The girl's mother had died in childbirth
because her father was so insanely jealous
that he would not allow a doctor to be
present during the birth. For a time, the
young couple found happiness, but after
the birth of their third child and the
loss of the family fortune in a flood,
Antonietta suffered a mental breakdown.
She became so violent that she should have
been institutionalized, but Pirandello
chose instead to keep her at home for
seventeen years while she spat her venom
at the young writer and his three
children. Their daughter was so disturbed
by her mother's illness that she tried to
take her own life.

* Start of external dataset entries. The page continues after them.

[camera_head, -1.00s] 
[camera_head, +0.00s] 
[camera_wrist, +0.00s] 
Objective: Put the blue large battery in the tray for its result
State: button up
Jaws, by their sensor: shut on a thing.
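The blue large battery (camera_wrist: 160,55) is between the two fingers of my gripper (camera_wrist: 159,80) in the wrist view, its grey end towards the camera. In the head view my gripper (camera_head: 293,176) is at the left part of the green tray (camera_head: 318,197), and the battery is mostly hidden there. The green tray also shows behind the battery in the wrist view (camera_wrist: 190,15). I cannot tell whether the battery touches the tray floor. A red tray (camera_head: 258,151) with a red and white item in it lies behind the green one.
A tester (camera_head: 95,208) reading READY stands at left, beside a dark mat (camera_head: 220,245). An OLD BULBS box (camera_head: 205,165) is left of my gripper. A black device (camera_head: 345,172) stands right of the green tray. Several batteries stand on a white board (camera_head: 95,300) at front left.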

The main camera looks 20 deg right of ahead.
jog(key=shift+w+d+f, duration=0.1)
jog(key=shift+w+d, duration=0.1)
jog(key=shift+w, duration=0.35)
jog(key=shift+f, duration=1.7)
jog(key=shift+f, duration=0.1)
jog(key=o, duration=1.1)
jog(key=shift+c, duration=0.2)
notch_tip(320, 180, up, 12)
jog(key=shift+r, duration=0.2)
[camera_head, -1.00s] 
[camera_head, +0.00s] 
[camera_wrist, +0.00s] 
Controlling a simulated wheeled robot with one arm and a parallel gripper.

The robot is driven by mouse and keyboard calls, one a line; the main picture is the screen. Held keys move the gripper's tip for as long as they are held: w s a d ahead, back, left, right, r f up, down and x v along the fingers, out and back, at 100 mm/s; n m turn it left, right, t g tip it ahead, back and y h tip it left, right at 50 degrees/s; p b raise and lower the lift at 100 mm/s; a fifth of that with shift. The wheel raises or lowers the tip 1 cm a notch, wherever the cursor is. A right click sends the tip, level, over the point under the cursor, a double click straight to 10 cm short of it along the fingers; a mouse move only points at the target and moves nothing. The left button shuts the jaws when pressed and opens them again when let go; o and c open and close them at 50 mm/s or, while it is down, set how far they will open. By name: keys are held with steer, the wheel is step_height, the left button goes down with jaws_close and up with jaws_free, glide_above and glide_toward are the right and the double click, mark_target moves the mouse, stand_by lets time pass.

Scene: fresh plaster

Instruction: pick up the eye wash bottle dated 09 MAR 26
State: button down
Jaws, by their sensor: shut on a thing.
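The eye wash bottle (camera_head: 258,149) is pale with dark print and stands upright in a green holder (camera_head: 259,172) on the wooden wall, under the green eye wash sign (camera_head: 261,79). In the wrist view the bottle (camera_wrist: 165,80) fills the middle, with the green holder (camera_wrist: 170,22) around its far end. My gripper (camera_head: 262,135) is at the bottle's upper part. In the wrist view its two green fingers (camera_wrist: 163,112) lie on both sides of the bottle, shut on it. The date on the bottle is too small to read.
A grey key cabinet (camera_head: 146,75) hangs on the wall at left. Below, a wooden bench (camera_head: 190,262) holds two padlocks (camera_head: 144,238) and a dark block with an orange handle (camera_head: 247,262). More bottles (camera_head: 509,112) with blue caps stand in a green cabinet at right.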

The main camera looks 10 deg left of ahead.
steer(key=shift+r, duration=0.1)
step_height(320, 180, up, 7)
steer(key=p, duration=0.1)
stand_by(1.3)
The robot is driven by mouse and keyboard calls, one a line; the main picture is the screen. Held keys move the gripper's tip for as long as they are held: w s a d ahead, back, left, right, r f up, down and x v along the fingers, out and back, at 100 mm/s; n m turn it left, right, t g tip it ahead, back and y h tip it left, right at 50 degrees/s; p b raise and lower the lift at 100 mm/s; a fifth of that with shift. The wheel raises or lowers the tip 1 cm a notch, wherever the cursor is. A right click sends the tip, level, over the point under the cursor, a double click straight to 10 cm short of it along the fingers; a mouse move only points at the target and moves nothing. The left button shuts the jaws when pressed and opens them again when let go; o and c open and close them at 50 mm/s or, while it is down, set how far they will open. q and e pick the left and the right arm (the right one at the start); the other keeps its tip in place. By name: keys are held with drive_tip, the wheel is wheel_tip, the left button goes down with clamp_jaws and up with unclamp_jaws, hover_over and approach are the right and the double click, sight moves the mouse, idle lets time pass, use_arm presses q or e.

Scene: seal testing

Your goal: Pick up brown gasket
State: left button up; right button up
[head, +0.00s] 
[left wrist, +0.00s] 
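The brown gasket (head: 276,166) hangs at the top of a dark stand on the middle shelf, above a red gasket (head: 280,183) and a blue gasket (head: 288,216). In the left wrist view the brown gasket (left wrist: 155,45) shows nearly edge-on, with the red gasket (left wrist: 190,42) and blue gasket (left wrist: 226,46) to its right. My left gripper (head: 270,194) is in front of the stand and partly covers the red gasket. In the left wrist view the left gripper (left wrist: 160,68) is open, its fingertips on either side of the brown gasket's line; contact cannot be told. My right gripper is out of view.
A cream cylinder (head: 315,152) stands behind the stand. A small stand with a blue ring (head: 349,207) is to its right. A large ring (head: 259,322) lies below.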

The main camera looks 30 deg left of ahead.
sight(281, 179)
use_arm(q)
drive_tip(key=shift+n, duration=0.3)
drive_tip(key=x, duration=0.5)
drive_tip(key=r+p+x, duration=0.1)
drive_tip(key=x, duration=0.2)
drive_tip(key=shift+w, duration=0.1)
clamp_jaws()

Fortunately, her
instrument of choice, a revolver, was so
old as to be of no use. The illness had a
profound effect on Pirandello's writing as
well, leading him to explorations of
madness, illusion, and isolation. It was
not until his plays finally began to prove
profitable around 1919 that he was able to
sent Antonietta to a private
sanitarium.
Pirandello
wrote his first widely acclaimed novel,
The Late Mattia Pascal, in 1904. By the
time the First World War broke out ten
years later, he had published two other
novels and numerous short stories. It was
not until 1916, however, that he turned
his attention to the theatre. He quickly
became enthralled by this new medium, and
became quite prolific, turning out as many
as nine plays in one year. His first three
plays, Better Think Twice About It!,
Liolà, and It is So!, If You Think
So, were each written in less than a week.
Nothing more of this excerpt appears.